◆ Your instructions ◆
Across the entries below, how many lines contain the word "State"? Give the number alone.

◆ Records of robot episodes ◆
-.-.-
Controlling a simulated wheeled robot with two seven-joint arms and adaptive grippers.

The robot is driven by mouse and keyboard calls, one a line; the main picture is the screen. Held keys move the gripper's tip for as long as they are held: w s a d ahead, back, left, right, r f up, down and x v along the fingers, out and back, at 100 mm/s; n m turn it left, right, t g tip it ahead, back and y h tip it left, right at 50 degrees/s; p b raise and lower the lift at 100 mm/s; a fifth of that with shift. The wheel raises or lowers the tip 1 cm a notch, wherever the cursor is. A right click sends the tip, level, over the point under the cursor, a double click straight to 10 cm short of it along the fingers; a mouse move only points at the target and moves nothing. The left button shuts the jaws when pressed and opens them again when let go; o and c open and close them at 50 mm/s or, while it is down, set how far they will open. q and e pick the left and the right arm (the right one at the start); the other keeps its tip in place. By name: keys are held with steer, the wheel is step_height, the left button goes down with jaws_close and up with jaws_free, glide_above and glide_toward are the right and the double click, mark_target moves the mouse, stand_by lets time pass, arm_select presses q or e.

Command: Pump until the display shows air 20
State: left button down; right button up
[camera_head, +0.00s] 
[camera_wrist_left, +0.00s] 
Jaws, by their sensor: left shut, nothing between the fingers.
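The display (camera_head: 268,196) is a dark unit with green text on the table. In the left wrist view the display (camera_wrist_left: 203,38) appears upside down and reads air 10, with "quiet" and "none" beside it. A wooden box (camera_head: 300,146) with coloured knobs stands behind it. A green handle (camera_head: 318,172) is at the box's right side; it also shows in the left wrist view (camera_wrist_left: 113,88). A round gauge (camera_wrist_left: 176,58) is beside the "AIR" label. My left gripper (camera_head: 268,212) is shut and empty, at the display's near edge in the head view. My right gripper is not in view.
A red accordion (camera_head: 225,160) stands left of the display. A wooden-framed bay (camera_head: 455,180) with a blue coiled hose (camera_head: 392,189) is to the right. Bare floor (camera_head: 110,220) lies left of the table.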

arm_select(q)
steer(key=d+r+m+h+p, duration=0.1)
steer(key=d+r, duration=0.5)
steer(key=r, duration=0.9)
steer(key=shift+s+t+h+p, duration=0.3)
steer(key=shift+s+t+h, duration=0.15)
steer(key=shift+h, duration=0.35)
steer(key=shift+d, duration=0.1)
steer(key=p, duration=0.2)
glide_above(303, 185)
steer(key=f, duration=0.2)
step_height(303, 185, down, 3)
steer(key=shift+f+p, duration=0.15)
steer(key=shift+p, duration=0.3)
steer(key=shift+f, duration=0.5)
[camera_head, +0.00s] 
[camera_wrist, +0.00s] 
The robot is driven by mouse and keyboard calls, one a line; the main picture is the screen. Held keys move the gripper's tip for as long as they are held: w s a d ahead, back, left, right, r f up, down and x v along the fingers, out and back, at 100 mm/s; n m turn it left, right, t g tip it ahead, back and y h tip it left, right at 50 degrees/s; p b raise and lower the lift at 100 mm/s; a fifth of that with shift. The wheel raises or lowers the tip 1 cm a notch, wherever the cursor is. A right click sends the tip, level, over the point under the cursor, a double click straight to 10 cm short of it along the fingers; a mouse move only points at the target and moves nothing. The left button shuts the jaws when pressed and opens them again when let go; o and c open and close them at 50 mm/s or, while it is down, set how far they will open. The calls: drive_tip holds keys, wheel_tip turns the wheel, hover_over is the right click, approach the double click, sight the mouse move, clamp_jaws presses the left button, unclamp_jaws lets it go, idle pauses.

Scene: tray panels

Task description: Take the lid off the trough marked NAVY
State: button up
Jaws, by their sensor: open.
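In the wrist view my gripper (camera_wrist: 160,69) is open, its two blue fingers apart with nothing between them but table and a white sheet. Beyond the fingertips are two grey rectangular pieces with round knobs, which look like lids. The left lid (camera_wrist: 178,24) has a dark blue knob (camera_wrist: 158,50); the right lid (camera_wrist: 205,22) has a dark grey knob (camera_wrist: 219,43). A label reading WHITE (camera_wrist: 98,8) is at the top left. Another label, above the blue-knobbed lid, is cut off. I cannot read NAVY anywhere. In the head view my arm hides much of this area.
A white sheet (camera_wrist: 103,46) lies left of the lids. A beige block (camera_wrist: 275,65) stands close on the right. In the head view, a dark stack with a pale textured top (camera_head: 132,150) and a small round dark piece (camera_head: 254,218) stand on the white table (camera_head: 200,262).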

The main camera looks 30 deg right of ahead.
-.-.-
◆ Answer for the task ◆
2